» **What you should do**
Below are the records. List every line holding the word "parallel".

» **Dataset**
·····

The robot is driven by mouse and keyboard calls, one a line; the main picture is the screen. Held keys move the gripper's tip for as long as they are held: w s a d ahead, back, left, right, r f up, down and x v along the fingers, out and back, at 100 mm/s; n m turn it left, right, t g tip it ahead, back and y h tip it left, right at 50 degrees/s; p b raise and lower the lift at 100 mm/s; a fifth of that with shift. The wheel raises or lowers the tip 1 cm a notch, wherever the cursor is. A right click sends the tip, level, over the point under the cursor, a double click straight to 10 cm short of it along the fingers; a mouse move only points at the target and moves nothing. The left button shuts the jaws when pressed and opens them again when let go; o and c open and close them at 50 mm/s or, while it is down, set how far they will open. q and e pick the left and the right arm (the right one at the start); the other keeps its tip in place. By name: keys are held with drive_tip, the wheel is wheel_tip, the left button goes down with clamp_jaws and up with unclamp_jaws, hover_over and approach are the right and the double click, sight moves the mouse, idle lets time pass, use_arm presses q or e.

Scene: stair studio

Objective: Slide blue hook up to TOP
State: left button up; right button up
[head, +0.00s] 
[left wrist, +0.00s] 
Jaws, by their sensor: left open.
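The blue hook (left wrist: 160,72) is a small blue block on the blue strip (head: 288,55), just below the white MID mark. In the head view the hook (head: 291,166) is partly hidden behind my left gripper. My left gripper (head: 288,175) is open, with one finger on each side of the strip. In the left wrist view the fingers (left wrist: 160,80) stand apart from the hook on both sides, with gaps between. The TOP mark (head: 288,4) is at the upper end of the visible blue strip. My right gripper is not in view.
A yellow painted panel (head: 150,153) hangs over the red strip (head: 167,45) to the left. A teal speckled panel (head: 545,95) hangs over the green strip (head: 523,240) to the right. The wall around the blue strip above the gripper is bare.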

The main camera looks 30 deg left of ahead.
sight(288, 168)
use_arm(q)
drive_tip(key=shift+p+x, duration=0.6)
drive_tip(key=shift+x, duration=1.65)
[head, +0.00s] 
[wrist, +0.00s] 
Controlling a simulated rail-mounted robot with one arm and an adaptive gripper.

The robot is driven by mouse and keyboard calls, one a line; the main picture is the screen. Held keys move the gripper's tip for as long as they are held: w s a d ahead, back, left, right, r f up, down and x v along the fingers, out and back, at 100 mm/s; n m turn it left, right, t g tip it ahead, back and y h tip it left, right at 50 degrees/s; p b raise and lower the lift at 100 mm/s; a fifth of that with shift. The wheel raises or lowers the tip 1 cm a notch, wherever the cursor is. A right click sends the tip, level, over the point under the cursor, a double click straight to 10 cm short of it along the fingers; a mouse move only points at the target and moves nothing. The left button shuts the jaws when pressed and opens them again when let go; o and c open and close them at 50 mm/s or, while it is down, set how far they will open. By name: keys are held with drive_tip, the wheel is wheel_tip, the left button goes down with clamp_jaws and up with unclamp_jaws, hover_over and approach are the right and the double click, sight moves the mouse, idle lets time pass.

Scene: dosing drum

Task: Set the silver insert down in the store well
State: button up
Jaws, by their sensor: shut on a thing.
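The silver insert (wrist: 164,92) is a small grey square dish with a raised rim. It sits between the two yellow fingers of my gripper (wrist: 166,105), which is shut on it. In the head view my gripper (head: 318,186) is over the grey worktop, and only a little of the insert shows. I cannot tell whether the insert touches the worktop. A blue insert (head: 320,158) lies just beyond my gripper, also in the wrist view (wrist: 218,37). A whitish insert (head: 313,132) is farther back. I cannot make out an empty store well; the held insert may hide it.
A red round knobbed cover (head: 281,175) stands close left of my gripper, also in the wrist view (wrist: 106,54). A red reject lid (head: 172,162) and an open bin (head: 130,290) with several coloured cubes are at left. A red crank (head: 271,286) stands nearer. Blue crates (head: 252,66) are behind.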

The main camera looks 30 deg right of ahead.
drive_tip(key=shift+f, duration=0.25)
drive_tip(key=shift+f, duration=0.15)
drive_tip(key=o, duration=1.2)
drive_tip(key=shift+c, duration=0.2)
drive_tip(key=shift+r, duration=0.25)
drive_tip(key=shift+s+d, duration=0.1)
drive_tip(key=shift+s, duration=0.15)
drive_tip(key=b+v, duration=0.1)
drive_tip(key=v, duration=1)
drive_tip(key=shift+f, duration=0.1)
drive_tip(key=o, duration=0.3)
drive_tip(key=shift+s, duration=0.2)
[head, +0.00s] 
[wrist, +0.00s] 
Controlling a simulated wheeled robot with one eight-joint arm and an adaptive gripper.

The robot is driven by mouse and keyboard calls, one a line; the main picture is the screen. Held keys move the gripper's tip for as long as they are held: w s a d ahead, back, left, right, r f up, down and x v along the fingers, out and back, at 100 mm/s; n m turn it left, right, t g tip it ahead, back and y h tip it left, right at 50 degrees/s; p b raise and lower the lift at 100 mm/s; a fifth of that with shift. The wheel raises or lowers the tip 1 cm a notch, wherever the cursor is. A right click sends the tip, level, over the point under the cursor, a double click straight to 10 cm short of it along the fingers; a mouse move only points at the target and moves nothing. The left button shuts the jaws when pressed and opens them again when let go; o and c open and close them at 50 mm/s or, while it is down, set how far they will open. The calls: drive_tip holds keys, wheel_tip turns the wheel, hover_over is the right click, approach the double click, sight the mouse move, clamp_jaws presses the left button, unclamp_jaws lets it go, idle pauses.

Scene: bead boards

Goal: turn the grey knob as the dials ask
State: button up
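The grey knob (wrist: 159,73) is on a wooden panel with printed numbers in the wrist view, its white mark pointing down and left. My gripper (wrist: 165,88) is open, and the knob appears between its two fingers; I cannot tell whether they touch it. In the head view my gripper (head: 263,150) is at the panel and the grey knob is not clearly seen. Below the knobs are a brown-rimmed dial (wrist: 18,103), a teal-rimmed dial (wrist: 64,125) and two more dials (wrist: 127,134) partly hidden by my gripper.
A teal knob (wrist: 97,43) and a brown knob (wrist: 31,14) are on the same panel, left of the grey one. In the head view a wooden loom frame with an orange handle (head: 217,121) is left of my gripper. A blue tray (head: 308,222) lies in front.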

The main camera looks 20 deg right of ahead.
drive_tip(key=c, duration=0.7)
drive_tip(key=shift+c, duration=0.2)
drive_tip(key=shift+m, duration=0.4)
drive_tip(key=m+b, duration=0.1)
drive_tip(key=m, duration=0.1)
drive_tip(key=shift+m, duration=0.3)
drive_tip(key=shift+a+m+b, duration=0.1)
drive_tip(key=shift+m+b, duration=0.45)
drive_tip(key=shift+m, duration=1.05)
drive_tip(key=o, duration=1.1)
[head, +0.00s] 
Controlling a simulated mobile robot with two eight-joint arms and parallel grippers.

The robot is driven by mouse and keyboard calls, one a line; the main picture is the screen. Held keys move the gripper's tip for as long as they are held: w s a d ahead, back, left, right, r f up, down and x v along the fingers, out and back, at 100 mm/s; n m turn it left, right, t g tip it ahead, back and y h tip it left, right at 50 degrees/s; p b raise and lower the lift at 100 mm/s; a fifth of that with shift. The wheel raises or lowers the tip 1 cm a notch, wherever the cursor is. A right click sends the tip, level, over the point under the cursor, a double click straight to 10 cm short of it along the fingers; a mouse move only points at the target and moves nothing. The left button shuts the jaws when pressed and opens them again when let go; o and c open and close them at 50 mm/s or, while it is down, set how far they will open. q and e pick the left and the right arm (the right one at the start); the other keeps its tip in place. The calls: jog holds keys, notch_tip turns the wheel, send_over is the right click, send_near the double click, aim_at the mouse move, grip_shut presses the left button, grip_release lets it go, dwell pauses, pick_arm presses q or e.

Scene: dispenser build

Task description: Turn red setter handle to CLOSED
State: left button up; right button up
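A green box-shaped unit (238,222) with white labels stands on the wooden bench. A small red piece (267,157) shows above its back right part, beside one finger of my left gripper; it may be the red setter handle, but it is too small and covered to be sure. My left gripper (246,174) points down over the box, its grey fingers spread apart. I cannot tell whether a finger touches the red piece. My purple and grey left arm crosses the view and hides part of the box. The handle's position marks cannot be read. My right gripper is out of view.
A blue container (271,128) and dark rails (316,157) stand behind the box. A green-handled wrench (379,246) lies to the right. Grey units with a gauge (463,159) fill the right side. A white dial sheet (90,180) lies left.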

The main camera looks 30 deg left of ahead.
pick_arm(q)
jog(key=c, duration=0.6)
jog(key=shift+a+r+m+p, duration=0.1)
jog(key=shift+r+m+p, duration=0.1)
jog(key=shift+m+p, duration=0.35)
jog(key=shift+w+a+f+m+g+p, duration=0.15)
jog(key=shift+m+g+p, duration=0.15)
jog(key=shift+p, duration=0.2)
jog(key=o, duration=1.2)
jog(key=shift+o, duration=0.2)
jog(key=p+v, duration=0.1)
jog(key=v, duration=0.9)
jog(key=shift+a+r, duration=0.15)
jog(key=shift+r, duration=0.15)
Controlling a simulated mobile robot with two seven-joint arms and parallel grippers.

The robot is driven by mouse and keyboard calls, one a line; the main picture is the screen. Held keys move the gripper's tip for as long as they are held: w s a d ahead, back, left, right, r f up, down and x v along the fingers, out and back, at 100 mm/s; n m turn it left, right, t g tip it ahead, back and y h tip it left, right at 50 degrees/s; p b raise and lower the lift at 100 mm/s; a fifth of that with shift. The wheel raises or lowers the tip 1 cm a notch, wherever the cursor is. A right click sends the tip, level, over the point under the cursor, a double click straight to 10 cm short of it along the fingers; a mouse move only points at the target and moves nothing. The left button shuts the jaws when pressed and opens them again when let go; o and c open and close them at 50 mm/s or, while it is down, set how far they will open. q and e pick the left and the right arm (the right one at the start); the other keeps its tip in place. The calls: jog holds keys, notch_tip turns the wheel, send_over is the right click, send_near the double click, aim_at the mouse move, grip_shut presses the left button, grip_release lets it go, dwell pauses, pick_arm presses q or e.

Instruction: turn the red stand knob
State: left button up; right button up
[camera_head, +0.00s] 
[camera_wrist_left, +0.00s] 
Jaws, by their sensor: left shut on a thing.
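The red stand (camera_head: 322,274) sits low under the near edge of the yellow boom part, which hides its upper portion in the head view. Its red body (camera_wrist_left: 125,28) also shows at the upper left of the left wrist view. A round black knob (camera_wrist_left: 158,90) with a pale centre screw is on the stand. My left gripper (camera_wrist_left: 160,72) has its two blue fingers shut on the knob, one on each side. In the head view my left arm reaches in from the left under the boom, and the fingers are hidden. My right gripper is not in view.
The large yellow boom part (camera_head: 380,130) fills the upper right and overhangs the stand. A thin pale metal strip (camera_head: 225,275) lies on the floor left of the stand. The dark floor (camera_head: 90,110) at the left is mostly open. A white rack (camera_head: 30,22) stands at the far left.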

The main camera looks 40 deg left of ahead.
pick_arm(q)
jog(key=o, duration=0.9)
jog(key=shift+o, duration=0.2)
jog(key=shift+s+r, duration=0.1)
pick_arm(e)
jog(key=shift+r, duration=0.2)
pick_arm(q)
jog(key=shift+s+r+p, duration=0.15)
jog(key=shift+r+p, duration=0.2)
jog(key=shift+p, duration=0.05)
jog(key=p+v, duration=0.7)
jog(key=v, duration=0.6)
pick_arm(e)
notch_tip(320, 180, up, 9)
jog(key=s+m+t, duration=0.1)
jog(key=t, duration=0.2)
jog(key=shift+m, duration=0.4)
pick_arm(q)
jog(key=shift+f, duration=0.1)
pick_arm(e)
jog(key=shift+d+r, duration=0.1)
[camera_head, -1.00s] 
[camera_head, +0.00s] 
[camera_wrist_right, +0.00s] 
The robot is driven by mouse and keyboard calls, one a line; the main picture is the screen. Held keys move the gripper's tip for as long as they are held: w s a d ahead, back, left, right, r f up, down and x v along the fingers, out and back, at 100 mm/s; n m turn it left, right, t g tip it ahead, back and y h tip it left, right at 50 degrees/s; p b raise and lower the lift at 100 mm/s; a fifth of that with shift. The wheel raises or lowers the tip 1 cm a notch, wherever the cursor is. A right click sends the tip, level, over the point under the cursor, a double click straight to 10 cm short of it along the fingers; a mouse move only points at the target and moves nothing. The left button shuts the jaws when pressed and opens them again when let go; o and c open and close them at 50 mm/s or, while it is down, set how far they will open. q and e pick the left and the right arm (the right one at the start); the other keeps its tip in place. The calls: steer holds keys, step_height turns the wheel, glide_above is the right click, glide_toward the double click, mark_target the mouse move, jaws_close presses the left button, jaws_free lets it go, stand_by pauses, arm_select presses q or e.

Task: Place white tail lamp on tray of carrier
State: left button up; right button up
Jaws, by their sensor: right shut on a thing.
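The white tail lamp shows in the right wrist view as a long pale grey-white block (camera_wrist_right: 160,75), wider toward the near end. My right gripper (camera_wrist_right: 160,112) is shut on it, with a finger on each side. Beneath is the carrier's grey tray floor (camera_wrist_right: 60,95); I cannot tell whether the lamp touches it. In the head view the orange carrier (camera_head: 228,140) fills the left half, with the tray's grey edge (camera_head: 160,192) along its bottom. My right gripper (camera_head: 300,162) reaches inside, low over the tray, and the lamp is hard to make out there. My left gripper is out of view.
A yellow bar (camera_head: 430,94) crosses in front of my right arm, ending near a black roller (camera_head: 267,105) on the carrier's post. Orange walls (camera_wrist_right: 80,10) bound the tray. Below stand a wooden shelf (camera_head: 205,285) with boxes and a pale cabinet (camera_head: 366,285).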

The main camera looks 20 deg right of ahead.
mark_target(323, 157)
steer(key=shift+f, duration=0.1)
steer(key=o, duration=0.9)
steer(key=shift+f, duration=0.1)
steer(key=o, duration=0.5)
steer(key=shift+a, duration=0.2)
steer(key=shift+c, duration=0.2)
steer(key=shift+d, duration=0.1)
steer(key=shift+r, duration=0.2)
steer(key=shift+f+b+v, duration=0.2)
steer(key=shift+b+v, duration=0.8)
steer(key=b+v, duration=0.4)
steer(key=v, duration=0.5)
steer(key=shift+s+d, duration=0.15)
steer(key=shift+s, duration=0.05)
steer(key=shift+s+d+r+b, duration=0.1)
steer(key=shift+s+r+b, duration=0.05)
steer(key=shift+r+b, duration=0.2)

·····

» **Correct result**
Controlling a simulated mobile robot with two eight-joint arms and parallel grippers.
Controlling a simulated mobile robot with two seven-joint arms and parallel grippers.

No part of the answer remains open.